Robot trajectory data:
--- BEGIN ---

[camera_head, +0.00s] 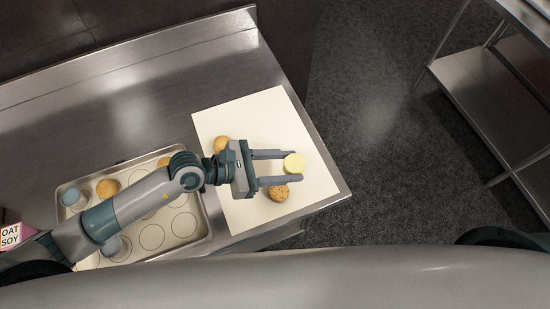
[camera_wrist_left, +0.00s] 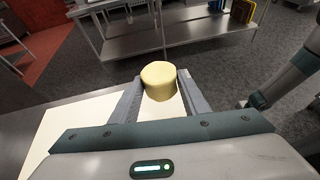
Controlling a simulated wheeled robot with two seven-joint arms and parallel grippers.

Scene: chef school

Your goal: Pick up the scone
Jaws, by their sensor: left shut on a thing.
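A pale yellow, short round piece (camera_head: 294,163), which looks like the scone, is between the fingertips of my left gripper (camera_head: 291,167). The gripper is shut on it, above the right part of the white board (camera_head: 235,210). In the left wrist view the scone (camera_wrist_left: 158,80) is a plain smooth cylinder with a flat top, held upright between the two grey fingers. My right gripper does not show.
A brown speckled baked piece (camera_head: 279,193) and a golden round one (camera_head: 222,144) are on the board. A metal tray (camera_head: 207,226) with glasses and a bun (camera_head: 108,188) lies left, partly under my arm. A steel shelf (camera_head: 470,85) stands across the floor.

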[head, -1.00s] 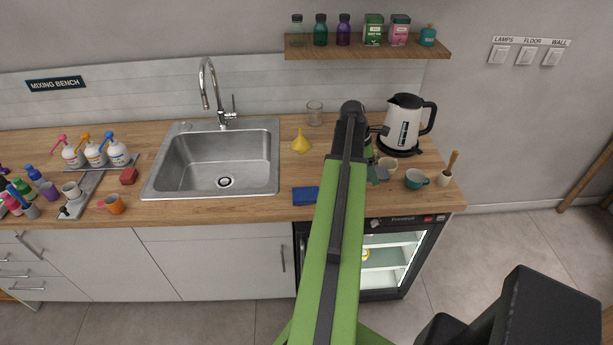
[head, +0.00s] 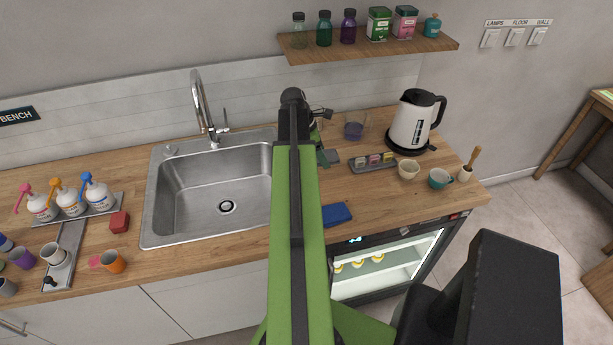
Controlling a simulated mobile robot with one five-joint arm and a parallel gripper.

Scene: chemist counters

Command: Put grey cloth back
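I cannot clearly make out the grey cloth. A small flat grey patch (head: 331,157) lies on the wooden counter (head: 380,205) just right of my arm; I cannot tell whether it is cloth. My gripper (head: 323,112) is at the far end of my green arm, above the back of the counter between the sink and the kettle. It is small and partly hidden by the arm, so its opening and any load are unclear.
A sink (head: 215,185) is left of my arm. A blue sponge (head: 337,214) lies at the front. A glass beaker (head: 354,130), small rack (head: 373,163), cups (head: 439,178) and kettle (head: 415,122) stand to the right. A shelf (head: 370,48) with bottles hangs above.

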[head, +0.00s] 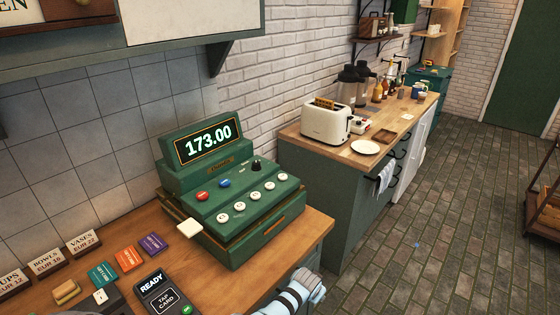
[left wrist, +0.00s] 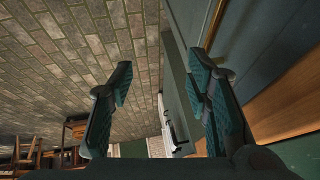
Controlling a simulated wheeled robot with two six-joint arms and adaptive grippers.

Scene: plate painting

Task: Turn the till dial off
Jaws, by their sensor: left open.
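The green till (head: 235,195) stands on the wooden counter, and its display reads 173.00. The till dial is a small black knob (head: 257,165) on the upper right of its sloped face. The knob's pointer direction is too small to tell. My left gripper (left wrist: 160,62) is open in the left wrist view, with nothing between its fingers. The dial does not show in that view. Part of one of my arms shows at the bottom of the head view, in front of the counter; no gripper fingers show there.
On the counter (head: 318,222) are a card reader (head: 160,292), coloured cards (head: 128,258), price signs (head: 83,242) and a white piece (head: 190,228) by the till. A second counter with a toaster (head: 327,122) stands behind right.

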--- END ---

■ Stated problem: Pictures stay out. Print the data exactly, from its first line through the line containing "Scene: chemist counters".

■ Full answer:
[camera_head, +0.00s] 
[camera_wrist_left, +0.00s] 
Controlling a simulated wheeled robot with two seven-joint arms and parallel grippers.

Scene: chef school

Your goal: Pick up the scone
Jaws, by their sensor: left shut on a thing.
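A pale yellow, short round piece (camera_head: 294,163), which looks like the scone, is between the fingertips of my left gripper (camera_head: 291,167). The gripper is shut on it, above the right part of the white board (camera_head: 235,210). In the left wrist view the scone (camera_wrist_left: 158,80) is a plain smooth cylinder with a flat top, held upright between the two grey fingers. My right gripper does not show.
A brown speckled baked piece (camera_head: 279,193) and a golden round one (camera_head: 222,144) are on the board. A metal tray (camera_head: 207,226) with glasses and a bun (camera_head: 108,188) lies left, partly under my arm. A steel shelf (camera_head: 470,85) stands across the floor.

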[head, -1.00s] 
[head, +0.00s] 
Controlling a simulated mobile robot with one five-joint arm and a parallel gripper.

Scene: chemist counters

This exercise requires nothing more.